THE STATE OF NEW HAMPSHIRE
SUPREME COURT
In Case No. 2024-0186, Adrien Auclair v. Colton Harvey & a., the court on July 22, 2025, issued the following order:
The court has reviewed the written arguments and the record submitted on appeal, has considered the oral arguments of the parties, and has determined to resolve the case by way of this order. See Sup. Ct. R. 20(3). The defendants, Colton Harvey and Benjamin Harvey (Harveys), appeal, and the plaintiff, Adrien Auclair, cross-appeals, orders from the Circuit Court (Gardner, J.) determining that the Harveys violated RSA 540-A:3, I (2021) by willfully interrupting Auclair’s utility services. On appeal, the Harveys contend, inter alia, that the trial court erred in determining that they were landlords and Auclair was a tenant. We agree, and accordingly, reverse.
The trial court found, or the record supports, the following facts. The Harveys are the sons of Jennifer Levasseur, and Auclair is her stepfather. In the past, they all had a close relationship and lived near each other. In February 2022, Auclair sold his house in Rollinsford to the Harveys. Based upon concerns about Auclair’s ability to live alone, the parties entered into a familial arrangement to share the home such that Benjamin agreed to live with Auclair in the residence, and Auclair agreed to pay a portion of the Harveys’ mortgage. Levasseur handled Auclair’s mortgage payments from a joint checking account that she shared with him. Benjamin and Auclair lived together for a period of time until Auclair became verbally abusive to Benjamin to the point that Benjamin decided to move out.

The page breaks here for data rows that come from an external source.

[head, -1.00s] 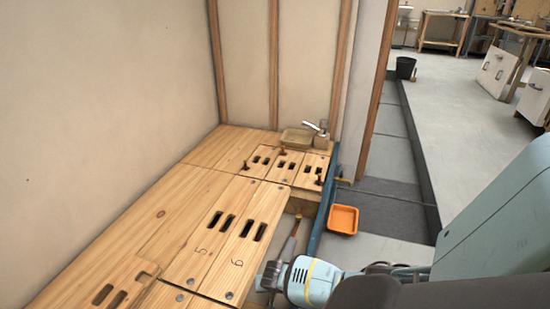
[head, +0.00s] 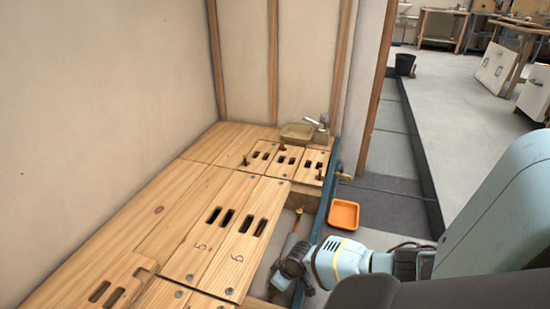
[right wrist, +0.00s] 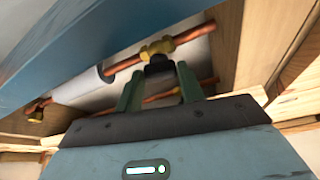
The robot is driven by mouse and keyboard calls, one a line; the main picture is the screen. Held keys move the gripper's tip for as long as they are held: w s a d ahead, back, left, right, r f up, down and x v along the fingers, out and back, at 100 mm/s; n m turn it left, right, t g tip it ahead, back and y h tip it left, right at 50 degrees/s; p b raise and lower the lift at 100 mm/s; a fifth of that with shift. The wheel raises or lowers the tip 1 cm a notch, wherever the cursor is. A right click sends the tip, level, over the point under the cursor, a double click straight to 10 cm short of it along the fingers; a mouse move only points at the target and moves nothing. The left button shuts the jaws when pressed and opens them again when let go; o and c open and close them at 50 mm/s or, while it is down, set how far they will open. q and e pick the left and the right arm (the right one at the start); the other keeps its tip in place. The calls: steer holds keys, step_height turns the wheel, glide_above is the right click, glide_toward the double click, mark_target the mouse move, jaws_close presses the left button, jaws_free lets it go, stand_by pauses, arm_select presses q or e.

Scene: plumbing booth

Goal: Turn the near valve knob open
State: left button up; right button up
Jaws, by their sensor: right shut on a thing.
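In the right wrist view a brass valve (right wrist: 158,47) sits on a copper pipe, with a dark knob (right wrist: 156,67) on its near side. My right gripper (right wrist: 157,76) has its two green fingers on either side of this knob and is shut on it. In the head view my right gripper (head: 287,272) is low in the open floor bay beside the board marked 6; its fingertips are hard to make out there. The knob's turn angle cannot be read clearly. My left gripper is not in view.
Slotted wooden floor boards (head: 180,215) lie to the left of the bay. A blue beam (head: 326,200) runs along the bay's right side, close to my right arm. An orange tray (head: 343,216) lies on the floor beyond it. A second copper pipe (right wrist: 165,97) runs behind the fingers.

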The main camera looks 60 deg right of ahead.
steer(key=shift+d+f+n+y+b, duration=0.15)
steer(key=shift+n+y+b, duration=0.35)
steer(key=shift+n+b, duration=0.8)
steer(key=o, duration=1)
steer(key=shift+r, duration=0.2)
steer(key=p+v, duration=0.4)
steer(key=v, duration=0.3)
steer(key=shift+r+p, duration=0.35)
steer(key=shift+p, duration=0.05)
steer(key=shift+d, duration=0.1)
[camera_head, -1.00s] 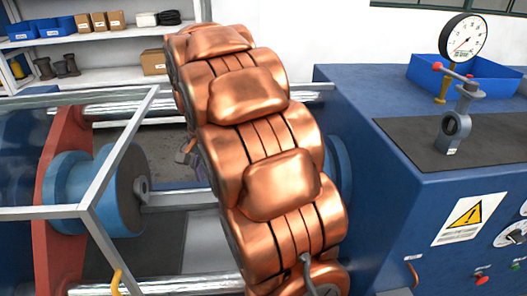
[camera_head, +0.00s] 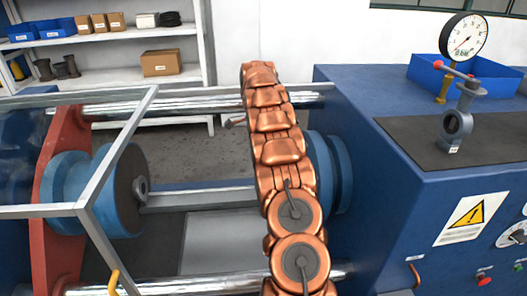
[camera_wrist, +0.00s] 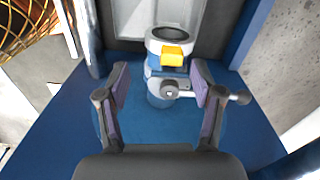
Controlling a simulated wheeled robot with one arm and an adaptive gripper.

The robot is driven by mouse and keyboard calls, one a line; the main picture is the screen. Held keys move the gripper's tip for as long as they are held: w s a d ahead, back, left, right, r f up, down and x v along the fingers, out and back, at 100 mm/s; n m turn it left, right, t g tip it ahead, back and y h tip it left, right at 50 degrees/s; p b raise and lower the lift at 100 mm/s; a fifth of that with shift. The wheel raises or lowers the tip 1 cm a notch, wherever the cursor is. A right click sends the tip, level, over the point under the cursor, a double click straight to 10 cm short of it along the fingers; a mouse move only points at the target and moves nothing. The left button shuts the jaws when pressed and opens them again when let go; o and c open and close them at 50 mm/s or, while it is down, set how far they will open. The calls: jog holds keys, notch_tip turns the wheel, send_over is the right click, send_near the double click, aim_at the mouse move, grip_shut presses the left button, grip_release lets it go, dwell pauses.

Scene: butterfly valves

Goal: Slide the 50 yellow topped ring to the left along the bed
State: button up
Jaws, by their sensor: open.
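A pale ring-shaped part with a dark round opening (camera_wrist: 156,46) and a yellow block (camera_wrist: 172,56) on it shows in the wrist view, just beyond the fingertips. Any number on it is too small to read. A grey pivot with a rod and dark knob (camera_wrist: 238,97) sits on its near side. My gripper (camera_wrist: 160,68) is open, with one finger on each side of this part's near end and no visible grip on it. The gripper and the yellow-topped ring cannot be made out in the head view.
A blue machine block (camera_head: 350,110) with a gauge (camera_head: 465,37) and a small grey ring fitting (camera_head: 457,125) stands at the right. Silver rails (camera_head: 195,104) run left to a red plate (camera_head: 65,175). A grey frame (camera_head: 118,145) is nearby. My copper arm crosses the middle.

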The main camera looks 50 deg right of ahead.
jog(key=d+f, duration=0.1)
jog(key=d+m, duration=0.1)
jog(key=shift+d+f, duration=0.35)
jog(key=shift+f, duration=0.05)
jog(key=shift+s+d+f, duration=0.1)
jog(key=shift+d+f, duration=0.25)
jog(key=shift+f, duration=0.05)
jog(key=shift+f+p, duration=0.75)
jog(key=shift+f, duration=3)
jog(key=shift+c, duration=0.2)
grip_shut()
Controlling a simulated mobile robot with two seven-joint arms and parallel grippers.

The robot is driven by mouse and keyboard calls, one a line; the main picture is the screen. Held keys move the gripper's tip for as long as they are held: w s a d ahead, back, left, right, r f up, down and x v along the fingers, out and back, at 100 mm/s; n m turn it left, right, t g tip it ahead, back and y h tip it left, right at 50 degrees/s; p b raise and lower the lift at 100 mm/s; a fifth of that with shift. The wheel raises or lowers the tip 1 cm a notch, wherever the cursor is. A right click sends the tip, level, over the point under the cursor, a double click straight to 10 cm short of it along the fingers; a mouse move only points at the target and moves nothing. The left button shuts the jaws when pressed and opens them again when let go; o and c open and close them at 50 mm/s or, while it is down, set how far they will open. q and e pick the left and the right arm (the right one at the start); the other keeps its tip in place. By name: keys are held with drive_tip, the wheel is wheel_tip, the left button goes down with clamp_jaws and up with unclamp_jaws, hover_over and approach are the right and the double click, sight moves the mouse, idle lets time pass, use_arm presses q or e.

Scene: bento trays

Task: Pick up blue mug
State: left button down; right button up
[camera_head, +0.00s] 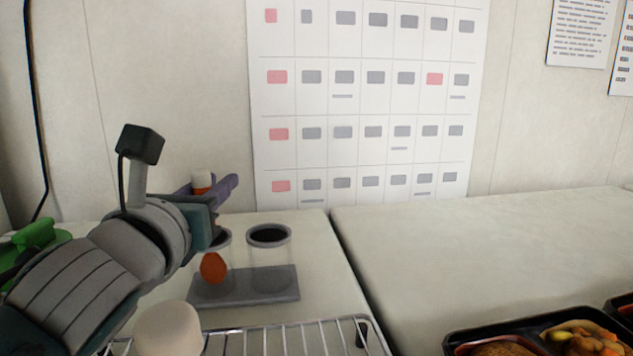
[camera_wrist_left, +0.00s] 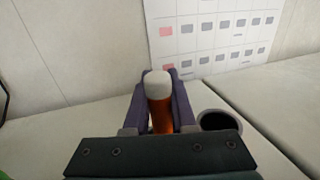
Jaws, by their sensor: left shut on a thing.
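No blue mug shows in either view. My left gripper (camera_head: 215,186) comes in from the left in the head view and is shut on an orange bottle with a white cap (camera_head: 202,181). The left wrist view shows the same bottle (camera_wrist_left: 160,112) upright between the two purple fingers of the gripper (camera_wrist_left: 162,90). In the head view the gripper is above a grey holder (camera_head: 245,285) with two cylinders. The right cylinder (camera_head: 269,250) has a dark opening. The left one is partly hidden by my gripper, with an orange-red oval (camera_head: 213,267) on or in it. My right gripper is not in view.
A wire rack (camera_head: 290,338) stands at the front, with a pale rounded object (camera_head: 168,330) by it. A green object (camera_head: 35,236) is at far left. Black food trays (camera_head: 460,340) are at lower right. The right worktop (camera_head: 480,245) is clear behind them.

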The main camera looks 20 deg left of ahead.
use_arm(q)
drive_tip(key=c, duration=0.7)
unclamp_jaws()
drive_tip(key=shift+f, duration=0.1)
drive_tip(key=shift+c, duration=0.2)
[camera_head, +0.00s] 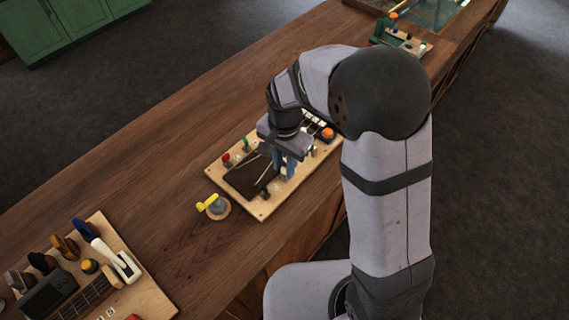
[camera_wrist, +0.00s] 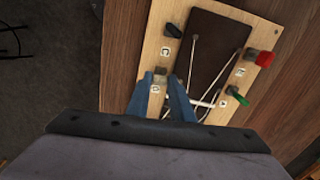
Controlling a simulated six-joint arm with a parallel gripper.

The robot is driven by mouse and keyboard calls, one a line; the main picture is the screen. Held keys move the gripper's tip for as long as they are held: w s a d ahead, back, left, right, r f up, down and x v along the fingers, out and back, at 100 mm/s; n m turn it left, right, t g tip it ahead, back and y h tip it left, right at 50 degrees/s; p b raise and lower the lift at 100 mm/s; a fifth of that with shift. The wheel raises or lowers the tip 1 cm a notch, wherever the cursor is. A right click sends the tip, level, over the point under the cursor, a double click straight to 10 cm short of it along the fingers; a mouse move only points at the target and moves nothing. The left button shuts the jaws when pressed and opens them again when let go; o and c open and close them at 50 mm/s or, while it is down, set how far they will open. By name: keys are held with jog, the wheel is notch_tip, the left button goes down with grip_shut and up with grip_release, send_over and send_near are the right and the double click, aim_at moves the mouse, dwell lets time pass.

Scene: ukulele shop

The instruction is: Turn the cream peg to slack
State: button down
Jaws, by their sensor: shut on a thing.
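A light wooden board (camera_head: 262,215) with a dark headstock panel (camera_wrist: 216,45) lies on the counter. In the wrist view, a black peg (camera_wrist: 172,30), a red peg (camera_wrist: 265,58) and a green peg (camera_wrist: 237,96) stand around the panel, with pale strings between. The red peg (camera_head: 227,158), green peg (camera_head: 245,143) and black peg (camera_head: 265,192) also show in the head view. My gripper (camera_wrist: 162,98) has its blue fingers down at the remaining corner, beside the G label, shut on the cream peg. The fingers hide most of that peg, so its turn angle cannot be told.
An orange knob (camera_head: 327,133) and several small parts sit at the board's far end. A yellow-handled grey piece (camera_head: 216,206) stands left of the board. A second board (camera_head: 150,299) with tools is at lower left. Bare counter lies behind the board.

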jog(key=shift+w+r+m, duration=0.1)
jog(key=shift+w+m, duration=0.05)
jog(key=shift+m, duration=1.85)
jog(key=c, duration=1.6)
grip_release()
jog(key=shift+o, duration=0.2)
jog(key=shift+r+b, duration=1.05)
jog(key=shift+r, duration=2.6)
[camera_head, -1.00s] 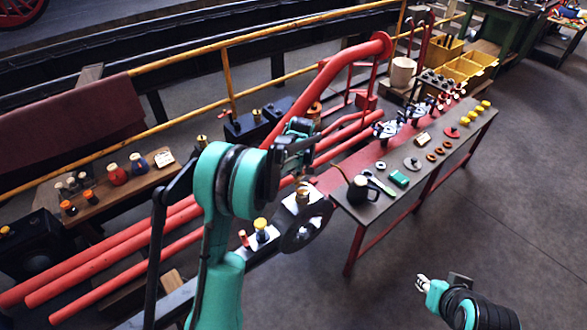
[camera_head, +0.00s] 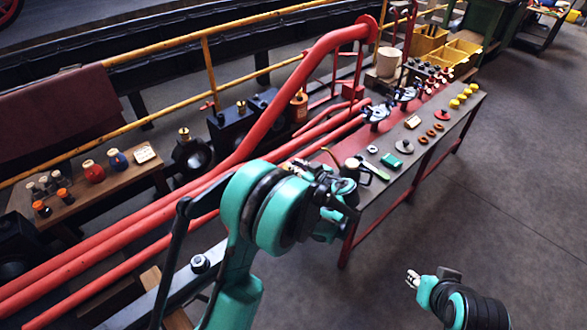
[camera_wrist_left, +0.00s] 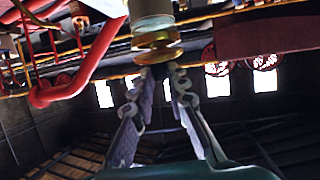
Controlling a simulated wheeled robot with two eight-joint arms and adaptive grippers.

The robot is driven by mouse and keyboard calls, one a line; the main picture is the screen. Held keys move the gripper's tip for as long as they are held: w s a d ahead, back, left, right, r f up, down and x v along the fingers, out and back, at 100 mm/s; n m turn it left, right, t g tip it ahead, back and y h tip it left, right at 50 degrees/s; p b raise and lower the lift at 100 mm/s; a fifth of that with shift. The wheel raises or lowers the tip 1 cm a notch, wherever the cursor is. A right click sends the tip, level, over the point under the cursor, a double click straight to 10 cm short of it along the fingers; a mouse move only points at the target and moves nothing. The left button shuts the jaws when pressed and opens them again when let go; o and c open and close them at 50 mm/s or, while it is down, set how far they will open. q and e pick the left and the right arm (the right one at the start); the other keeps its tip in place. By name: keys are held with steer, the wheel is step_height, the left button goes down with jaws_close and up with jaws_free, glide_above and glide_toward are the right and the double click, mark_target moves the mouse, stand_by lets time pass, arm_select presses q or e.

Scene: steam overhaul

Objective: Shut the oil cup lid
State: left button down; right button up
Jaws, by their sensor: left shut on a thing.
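My left gripper (camera_head: 335,200) shows partly behind my teal arm in the head view; its fingertips are hidden there. In the left wrist view, its two fingers (camera_wrist_left: 164,72) close in on a brass-coloured piece (camera_wrist_left: 158,48) on the end of a pale cylinder (camera_wrist_left: 152,14). The fingertips meet its edge, and a gap shows between the fingers behind it. I cannot tell whether this is the oil cup lid. My right gripper (camera_head: 413,279) is low at the right over bare floor; its finger opening is too small to tell.
Red pipes (camera_head: 110,245) cross the left side. Brass-topped fittings (camera_head: 184,134) stand behind them. A small wooden table (camera_head: 135,172) holds bottles. Floor at the right is clear.

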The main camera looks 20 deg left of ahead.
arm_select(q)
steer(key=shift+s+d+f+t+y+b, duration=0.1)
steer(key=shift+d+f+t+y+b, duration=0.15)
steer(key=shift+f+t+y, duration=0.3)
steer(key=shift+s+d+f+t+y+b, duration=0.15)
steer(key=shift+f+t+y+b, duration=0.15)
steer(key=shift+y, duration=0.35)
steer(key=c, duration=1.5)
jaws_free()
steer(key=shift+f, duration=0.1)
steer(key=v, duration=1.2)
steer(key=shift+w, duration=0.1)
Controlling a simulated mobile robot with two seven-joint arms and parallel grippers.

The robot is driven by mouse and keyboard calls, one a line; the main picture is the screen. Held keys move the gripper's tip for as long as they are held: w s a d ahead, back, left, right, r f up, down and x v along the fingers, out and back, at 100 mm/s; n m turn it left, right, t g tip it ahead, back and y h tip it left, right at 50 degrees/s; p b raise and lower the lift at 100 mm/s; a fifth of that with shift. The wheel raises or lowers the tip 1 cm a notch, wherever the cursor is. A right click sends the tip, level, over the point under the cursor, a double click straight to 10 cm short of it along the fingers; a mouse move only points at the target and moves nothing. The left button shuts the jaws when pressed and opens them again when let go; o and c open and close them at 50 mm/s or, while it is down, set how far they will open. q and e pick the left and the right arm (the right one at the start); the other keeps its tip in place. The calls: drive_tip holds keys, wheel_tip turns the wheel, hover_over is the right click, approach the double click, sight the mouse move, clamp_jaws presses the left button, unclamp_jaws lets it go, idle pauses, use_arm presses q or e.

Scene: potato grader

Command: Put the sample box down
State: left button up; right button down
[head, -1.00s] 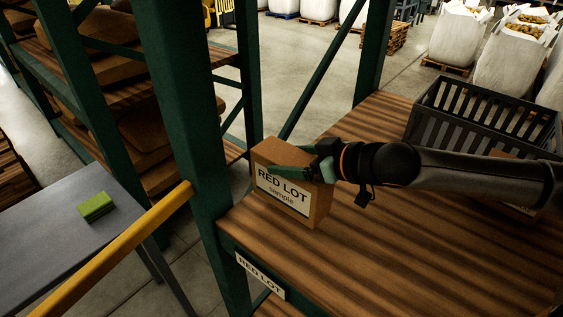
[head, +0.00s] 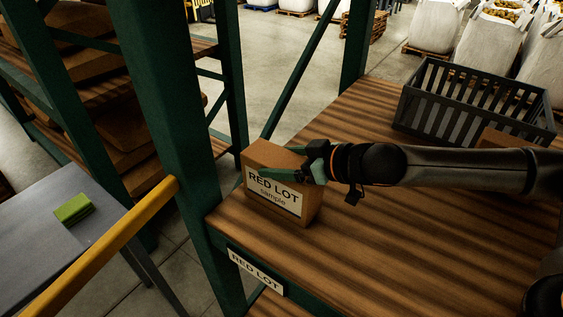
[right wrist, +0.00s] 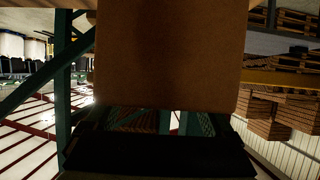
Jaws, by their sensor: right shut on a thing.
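The sample box (head: 278,205) is a brown carton with a white label reading "RED LOT sample". In the head view it is upright at the left end of the wooden shelf (head: 400,230), close to the green post. Its base looks at or very near the boards; I cannot tell whether it bears on them. My right gripper (head: 295,172) is shut on the sample box near its top, from the right. In the right wrist view the box (right wrist: 170,55) fills the middle, and the fingers (right wrist: 160,122) are partly hidden by it. My left gripper is not in view.
A dark slatted crate (head: 470,105) stands at the back right of the shelf. A green post (head: 175,130) and a yellow rail (head: 110,245) are left of the box. A grey table (head: 60,230) holds a green block (head: 73,208). The shelf's front middle is clear.

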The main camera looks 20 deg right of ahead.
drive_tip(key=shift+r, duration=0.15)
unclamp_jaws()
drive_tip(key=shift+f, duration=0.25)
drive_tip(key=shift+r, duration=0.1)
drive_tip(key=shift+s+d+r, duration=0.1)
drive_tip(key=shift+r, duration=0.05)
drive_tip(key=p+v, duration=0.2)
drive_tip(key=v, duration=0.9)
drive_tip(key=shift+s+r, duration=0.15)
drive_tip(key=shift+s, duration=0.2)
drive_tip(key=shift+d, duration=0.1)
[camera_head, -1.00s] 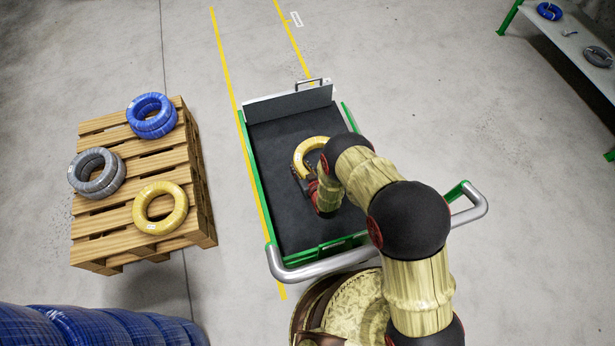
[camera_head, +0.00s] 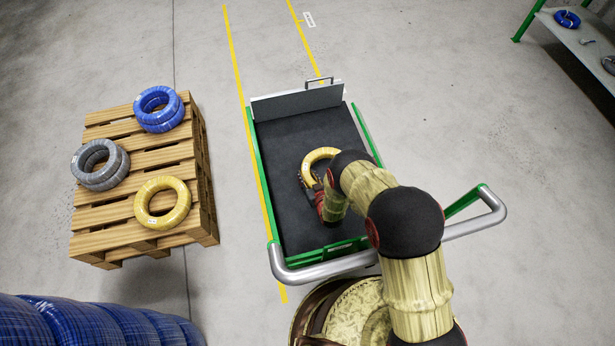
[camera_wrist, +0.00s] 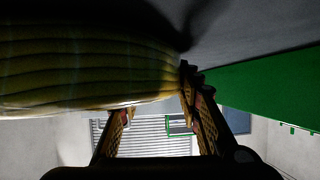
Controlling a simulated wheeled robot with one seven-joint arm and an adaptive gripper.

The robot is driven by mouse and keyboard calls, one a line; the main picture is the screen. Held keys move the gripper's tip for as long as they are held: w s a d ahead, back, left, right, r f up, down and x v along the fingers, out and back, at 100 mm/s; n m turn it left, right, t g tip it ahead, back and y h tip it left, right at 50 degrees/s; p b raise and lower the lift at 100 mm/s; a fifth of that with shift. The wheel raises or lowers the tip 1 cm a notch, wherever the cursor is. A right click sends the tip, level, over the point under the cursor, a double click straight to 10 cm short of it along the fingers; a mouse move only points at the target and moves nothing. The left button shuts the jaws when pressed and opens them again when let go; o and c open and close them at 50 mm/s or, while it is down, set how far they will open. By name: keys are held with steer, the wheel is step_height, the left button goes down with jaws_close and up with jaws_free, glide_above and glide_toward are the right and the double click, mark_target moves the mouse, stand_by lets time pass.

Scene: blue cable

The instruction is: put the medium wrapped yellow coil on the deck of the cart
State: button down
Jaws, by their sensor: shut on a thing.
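A yellow wrapped coil (camera_head: 319,160) is at my gripper over the black deck (camera_head: 290,135) of the green-railed cart. My gripper (camera_head: 309,182) is shut on its near left side. In the wrist view the yellow coil (camera_wrist: 90,65) fills the upper left, with the fingers (camera_wrist: 155,100) at its lower edge. My arm hides the coil's right part. I cannot tell whether the coil touches the deck. Another yellow coil (camera_head: 147,218) lies on the wooden pallet at the left.
The pallet (camera_head: 135,238) also bears blue coils (camera_head: 158,122) and grey coils (camera_head: 84,178). A grey handle (camera_head: 310,270) spans the cart's near end and a raised panel (camera_head: 285,106) its far end. Large blue coils (camera_head: 70,325) stand lower left. A shelf (camera_head: 570,42) stands upper right.

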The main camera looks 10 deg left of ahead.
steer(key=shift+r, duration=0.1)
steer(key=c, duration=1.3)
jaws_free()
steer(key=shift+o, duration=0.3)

After he moved out, Auclair forwarded the cable and Wi-Fi bill for the residence to Benjamin. Eventually, Benjamin entered the residence, disconnected and removed the Wi-Fi router and cable box, and returned the equipment to the cable provider. In response, Auclair filed a tenant’s petition under RSA 540-A:4, alleging that he was a tenant, the Harveys were his landlords, and they unlawfully removed his internet and television access without prior court permission on May 8, 2023.1 The next day, the Circuit Court (Lown, J.) entered a temporary order requiring the Harveys to immediately restore “all utility services as provided by the tenant’s rental agreement with the landlord” and restraining the Harveys from entering the leased premises without Auclair’s permission or consent or a prior court order.
1 In a separate action, Auclair claims that he has a life estate in the residence. That action was pending as of oral argument. On August 23, Levasseur installed a new Wi-Fi router and cable box at the residence.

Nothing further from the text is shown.